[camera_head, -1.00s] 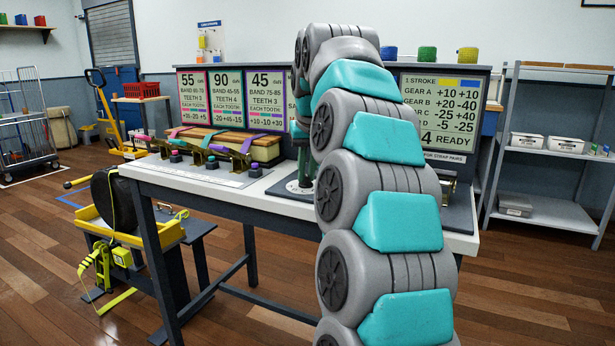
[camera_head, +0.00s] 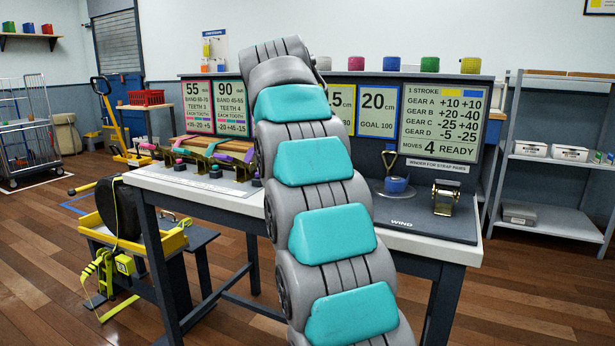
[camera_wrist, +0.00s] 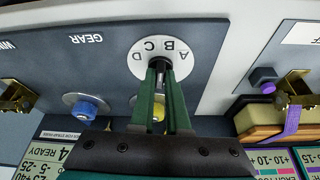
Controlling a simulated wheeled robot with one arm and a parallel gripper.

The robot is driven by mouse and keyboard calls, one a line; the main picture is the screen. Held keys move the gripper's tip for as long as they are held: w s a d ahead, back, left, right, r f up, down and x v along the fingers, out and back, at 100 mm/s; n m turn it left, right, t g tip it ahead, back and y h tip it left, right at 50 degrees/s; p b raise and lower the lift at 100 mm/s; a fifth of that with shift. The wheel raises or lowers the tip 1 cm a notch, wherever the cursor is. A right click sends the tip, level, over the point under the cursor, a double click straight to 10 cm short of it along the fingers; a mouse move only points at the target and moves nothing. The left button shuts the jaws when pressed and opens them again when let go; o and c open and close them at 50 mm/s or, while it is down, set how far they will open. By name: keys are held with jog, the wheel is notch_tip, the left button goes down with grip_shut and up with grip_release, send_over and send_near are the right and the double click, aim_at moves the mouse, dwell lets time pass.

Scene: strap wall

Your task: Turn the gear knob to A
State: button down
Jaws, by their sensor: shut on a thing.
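The gear dial (camera_wrist: 138,68) is a white disc lettered A, B, C and D on a dark panel, seen upside down in the wrist view. The A is at the right of the letter arc and the D at the left. My gripper (camera_wrist: 161,72) has its green fingers shut on the dark gear knob (camera_wrist: 158,66) at the dial's middle. The fingers hide most of the knob, so I cannot tell which letter it points to. In the head view my arm hides the gripper and dial.
A blue winder knob (camera_head: 397,185) and a brass ratchet (camera_head: 445,198) stand on the right of the bench (camera_head: 440,247). Strap blocks with brass buckles (camera_head: 200,163) are at the left. A sign board (camera_head: 441,120) lists gear values and 4 moves ready.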

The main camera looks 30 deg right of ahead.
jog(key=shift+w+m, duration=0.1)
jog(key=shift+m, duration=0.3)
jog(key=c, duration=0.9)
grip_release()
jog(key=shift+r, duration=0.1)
────
→ **STATED EXERCISE**
Starting at the line containing "[camera_head, +0.00s]" and ending at the line containing "Controlling a simulated", copy those lines exactly, both included, and nothing more. Leave out any picture.

→ **SOLUTION FOR THIS TASK**
[camera_head, +0.00s] 
[camera_wrist, +0.00s] 
Controlling a simulated wheeled robot with one arm and a parallel gripper.

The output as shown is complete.